I can think of some horrible ways to work around this but I wouldn’t really want to do it anywhere but in a lab. If you just want to see if the performance boost is there you could always use the debugger to patch out the offending check in NtfsCommonRead.

Donpedro · July 1, 2020, 2:00pm

Thanks for taking the time to investigate further, Scott.

For 1.), I opened an issue on GitHub, I think this “little detail” should definitely be mentioned in the docs.

For 2.), what was your filter in Process Monitor? I’ve both tried searching for “MFT” in the operation path, and STATUS_INVALID_DEVICE_REQUEST in “result”, but got zero results.

if you just want to see if the performance boost is there you could always use the debugger to patch out the offending check in NtfsCommonRead.
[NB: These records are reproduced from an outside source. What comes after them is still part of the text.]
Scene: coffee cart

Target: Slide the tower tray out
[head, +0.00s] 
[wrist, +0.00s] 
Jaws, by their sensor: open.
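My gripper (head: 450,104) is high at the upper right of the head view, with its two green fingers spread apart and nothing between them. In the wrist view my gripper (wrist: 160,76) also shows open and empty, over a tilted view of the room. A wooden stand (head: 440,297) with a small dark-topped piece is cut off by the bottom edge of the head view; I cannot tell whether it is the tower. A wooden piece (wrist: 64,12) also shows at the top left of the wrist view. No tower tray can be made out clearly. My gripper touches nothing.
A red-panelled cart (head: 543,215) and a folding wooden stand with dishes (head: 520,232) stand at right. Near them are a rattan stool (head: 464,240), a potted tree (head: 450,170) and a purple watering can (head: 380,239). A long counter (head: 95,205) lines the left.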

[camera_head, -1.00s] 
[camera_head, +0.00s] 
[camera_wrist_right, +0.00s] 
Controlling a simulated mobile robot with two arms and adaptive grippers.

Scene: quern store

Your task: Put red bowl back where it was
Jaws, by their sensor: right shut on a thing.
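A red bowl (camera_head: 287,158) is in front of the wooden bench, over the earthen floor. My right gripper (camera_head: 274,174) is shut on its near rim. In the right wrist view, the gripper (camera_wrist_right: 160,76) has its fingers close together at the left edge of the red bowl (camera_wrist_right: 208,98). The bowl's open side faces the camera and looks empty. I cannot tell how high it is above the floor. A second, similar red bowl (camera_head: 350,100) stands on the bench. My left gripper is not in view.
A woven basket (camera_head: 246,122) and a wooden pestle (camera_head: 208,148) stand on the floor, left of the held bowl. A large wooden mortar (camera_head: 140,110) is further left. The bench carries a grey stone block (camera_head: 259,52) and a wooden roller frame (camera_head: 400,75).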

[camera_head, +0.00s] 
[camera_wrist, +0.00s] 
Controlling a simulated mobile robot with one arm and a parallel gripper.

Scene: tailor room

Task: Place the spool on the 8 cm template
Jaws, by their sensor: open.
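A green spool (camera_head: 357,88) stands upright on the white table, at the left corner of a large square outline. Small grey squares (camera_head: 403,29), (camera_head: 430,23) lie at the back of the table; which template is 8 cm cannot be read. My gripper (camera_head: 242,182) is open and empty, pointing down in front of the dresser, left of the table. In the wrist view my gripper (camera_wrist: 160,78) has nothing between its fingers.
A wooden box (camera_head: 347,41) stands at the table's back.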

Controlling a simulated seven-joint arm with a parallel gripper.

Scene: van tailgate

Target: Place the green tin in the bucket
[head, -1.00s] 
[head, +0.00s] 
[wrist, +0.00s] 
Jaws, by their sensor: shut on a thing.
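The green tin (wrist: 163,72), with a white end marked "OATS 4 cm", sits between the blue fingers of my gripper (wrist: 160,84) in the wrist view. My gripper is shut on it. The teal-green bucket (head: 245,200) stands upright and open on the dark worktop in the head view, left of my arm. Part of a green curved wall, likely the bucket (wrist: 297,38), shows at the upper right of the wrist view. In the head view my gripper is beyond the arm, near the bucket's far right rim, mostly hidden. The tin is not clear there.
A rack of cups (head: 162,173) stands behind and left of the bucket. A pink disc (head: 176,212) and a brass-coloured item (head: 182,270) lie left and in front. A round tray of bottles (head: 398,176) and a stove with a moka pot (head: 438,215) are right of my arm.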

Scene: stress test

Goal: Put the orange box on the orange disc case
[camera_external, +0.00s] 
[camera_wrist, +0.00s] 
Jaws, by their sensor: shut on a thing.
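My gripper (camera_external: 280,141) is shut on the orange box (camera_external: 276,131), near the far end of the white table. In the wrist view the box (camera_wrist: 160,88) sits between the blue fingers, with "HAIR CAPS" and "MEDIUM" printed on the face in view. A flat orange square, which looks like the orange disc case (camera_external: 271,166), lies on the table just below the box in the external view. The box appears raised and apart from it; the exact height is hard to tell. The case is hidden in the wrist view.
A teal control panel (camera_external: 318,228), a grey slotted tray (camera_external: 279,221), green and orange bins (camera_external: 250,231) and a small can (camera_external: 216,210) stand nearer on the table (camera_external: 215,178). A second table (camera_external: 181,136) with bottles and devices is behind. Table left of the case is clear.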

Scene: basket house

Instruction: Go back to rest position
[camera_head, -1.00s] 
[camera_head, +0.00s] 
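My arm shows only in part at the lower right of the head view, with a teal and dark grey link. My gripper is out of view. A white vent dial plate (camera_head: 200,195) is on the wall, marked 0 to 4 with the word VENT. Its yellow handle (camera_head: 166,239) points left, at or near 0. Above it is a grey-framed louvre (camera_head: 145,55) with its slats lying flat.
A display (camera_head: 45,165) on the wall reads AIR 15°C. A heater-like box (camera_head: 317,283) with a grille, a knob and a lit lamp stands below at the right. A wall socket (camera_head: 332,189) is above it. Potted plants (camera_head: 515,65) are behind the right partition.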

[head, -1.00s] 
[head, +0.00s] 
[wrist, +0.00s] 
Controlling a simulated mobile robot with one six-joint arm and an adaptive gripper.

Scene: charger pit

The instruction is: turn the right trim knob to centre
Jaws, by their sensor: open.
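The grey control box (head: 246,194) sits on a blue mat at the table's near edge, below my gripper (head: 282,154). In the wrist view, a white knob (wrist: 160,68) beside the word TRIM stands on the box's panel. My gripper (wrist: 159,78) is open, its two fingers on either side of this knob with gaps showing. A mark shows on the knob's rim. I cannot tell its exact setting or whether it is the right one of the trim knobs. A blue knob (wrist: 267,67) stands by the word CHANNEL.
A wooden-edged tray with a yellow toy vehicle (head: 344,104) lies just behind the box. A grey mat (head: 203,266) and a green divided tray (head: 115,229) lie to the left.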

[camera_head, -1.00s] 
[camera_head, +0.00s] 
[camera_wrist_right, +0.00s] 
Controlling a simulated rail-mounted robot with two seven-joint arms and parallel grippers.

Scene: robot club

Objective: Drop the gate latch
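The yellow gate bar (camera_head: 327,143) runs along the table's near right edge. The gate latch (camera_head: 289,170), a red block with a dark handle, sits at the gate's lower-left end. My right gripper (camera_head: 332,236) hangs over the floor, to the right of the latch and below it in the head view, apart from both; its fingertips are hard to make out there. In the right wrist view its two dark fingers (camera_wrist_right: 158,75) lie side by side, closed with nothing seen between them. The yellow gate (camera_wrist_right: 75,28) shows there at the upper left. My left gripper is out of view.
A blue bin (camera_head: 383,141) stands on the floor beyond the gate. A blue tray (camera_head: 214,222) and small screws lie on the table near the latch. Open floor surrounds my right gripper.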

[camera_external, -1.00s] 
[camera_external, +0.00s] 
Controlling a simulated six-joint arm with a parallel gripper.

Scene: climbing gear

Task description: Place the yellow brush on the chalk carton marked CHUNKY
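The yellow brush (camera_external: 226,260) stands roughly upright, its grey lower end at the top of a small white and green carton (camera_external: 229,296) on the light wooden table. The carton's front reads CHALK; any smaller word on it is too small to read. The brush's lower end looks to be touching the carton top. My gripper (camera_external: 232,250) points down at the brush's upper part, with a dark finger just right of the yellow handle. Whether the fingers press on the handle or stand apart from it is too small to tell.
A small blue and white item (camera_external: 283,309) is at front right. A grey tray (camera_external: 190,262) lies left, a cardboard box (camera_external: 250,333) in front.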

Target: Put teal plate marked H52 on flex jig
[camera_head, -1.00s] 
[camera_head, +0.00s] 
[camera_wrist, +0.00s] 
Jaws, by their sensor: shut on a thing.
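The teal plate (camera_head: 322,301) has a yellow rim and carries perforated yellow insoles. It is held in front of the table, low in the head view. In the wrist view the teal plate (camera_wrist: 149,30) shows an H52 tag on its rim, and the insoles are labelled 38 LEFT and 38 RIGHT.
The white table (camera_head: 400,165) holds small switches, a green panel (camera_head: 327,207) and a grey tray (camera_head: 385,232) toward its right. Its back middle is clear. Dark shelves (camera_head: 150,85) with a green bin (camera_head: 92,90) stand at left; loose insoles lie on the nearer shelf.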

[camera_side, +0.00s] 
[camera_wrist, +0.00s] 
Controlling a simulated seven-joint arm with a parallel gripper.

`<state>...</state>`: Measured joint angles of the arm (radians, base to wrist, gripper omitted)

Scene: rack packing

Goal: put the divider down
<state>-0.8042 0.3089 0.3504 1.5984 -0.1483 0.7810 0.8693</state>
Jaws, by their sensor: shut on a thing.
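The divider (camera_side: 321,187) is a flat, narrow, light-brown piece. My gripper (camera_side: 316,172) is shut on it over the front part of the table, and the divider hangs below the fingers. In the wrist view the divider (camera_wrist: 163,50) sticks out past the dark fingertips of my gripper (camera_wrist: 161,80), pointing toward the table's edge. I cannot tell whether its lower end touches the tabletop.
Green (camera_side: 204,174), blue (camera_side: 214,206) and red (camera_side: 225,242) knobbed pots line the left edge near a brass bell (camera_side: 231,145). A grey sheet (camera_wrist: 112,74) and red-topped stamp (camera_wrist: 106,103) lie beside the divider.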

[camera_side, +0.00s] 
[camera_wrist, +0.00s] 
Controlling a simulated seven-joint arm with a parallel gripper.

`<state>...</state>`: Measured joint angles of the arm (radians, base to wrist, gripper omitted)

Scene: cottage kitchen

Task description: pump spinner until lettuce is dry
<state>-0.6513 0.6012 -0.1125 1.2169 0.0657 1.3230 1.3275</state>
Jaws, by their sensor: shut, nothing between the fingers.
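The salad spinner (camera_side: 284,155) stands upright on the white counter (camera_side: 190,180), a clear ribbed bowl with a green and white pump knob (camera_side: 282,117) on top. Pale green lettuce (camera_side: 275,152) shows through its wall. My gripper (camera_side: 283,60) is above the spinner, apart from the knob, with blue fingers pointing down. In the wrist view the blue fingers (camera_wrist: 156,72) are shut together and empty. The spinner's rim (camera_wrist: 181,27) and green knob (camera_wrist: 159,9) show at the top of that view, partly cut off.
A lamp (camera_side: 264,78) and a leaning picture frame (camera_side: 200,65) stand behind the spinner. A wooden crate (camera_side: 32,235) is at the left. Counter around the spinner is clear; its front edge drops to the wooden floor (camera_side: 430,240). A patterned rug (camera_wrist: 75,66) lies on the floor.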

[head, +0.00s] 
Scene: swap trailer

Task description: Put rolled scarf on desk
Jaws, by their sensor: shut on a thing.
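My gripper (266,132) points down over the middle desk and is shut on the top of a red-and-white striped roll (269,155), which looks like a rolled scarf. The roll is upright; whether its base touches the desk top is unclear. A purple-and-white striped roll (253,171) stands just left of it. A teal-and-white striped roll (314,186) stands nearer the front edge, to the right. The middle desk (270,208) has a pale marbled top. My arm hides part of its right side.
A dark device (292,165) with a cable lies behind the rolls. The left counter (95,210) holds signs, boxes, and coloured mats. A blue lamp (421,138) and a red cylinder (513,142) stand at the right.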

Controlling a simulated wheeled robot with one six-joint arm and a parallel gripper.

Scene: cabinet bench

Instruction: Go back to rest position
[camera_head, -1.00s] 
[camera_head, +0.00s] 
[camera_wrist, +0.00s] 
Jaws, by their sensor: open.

After investing a non-marginal amount of time in this whole topic, I’m more than interested in seeing the potential perf. benefits at least. Could you give me some pointers regarding this? I’ve tracked down where STATUS_INVALID_DEVICE_REQUEST comes from using “status debugging”, but looking at the disassembly, it looks like that this branch is taken from several locations inside NtfsCommonRead. I can reverse simple functions, this one, however, is both complex and in a domain that I’m not that familiar with (NT internals).

Thanks!

Scott_Noone_OSR · July 1, 2020, 7:33pm

My Process Monitor filter was for contains $Mft. Two things:

Make sure you’ve enabled Advanced Output. The reads will come from the System process and that’s filtered out in basic mode
Before running the test empty all possible working sets using RAMMap. This guarantees that things aren’t paged in

Which version of Windows are you looking at? In Win10 1909 I only see one path that gets you STATUS_INVALID_DEVICE_REQUEST:

That cmp instruction is what is getting in the way. It seems pretty consistent on other versions (2004 has a similar check, just a different register).